İsar hasleti, egoizmin zıddı olan diğerkâmlığın ve cömertliğin zirvesi bir ahlaktır. İsar, “başkasını kendine tercih etmek” ahlakıdır. Ashabın seçkin özelliklerinden biri de, bu ahlak üzere olmaları idi.
Bir rivayete göre, isar hasleti, Muhammed ümmetine özgü, ayırıcı bir vasıftır. Rivayet şöyledir:
Musa (as), Allah Teala’ya:
“Yâ Rab! Muhammed (asm) ile ümmetinden bazılarının cennetteki derecelerini bana göster,” dedi. Allah Teala da:
- “Yâ Musa, o derecenin hepsini birden kavramaya güç yetiremezsin. Sana sadece onun en büyük derecelerinden bir dereceyi göstereyim. Ben bu derece ile, Hz. Muhammedi (asm) ve ümmetini bütün yaratıklarından üstün kıldım.”
Bunun üzerine melekût âleminden bir kapı açıldı.
Hz. Musa, Hz. Muhammed’in (asm) nurunu görünce, neredeyse kendinden geçecekti.
Cenab-ı Hakk’a:
- “Yâ Rab! Ne ile Onu bu dereceye yükselttin?” diye sordu.
Allah Teala:
- “Ona verdiğim yüksek bir ahlak sayesinde!” buyurdu.
- Hz. Musa:
- “O ahlak hangisidir?” diye sordu. Allah Teala da:
- “İsar hasletidir. Yani ‘başkasının ihtiyacını kendi ihtiyacına tercih etmek’ duygusudur. Bu yüce ahlak ile kim bana gelirse, ben onu hesaba çekmekten haya eder, onu cennetin istediği yerine yerleştiririm!..” buyurdu. (Menkıbeler, 46)
- …
- İsar hasletine bir misal vererek yazımızı tamamlayalım:
- Mevlana Hz.’leri vefat ettikten sonra, hayatta iken, kendi yerine halife ve vekil bıraktığı Hüsameddin Çelebi, talebeleriyle birlikte Hz. Mevlana’nın oğlu Sultan Veled’e gelerek:
- “Artık bizleri irşad etmeye, ilim öğretmeye başlamanızı rica etmeye geldik. Zira, mübarek hocamız Mevlana’ya halife olmaya, ancak sizin tam layık olduğunuzu düşündük ve aramızda konuştuk. Bizler, can ü gönülden, gece-gündüz demeden, sizin hizmetinizde olmaya, irşadınızla aydınlanmaya karar verdik!” dedi.

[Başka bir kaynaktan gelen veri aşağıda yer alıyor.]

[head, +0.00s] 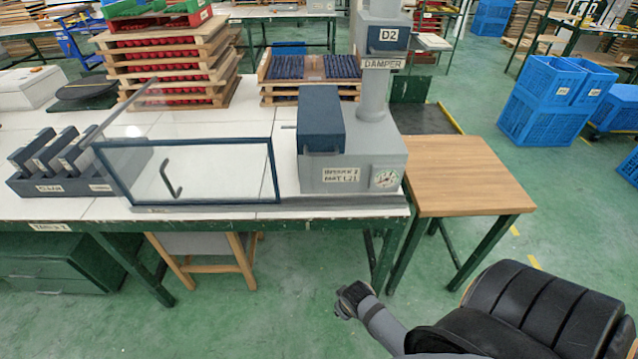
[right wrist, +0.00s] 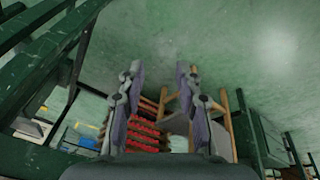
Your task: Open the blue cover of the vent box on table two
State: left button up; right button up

Hüsameddin Çelebi, bu sözleriyle halifelik hakkından feragat etmiş; hocası Mevlana’ya ve oğluna olan sadakat ve sevgisini fiilen göstermiş oluyordu.
Sultan Veled, bu bağlılık ve teveccüh karşısında çok duygulandı. Ancak yapılan teklifi kabul etmeyerek:
- “Siz, muhterem babamın sağlığında halifesi idiniz. Vefatından önce sorulduğunda da yine sizi halife bıraktığını ifade buyurmuştu. Bu sebeple siz bizim hocamızsınız. Bu vazife size verilmiştir. Başta kendim ve oğlum Arif Çelebi, size tabiyiz, ne emrederseniz yapmaya hazırız!” buyurdu.
Bu olay, bize, maneviyat büyüklerinin tevazularını, feragatlarını, kendi yerlerine başkasını tercih (isar) ahlaklarını gösteren ibretli bir levhadır.
İnsanlar maddi makamlara gelmek için, birbirleriyle hırsla yarışırken, rakip durumunda olan kişiler birbirlerini karalayıp ayağını kaydırmaya çalışırken; ahirete inananlar için maneviyat büyüklerinin bu olgun ve erdemli hallerinden alınacak dersler olsa gerektir.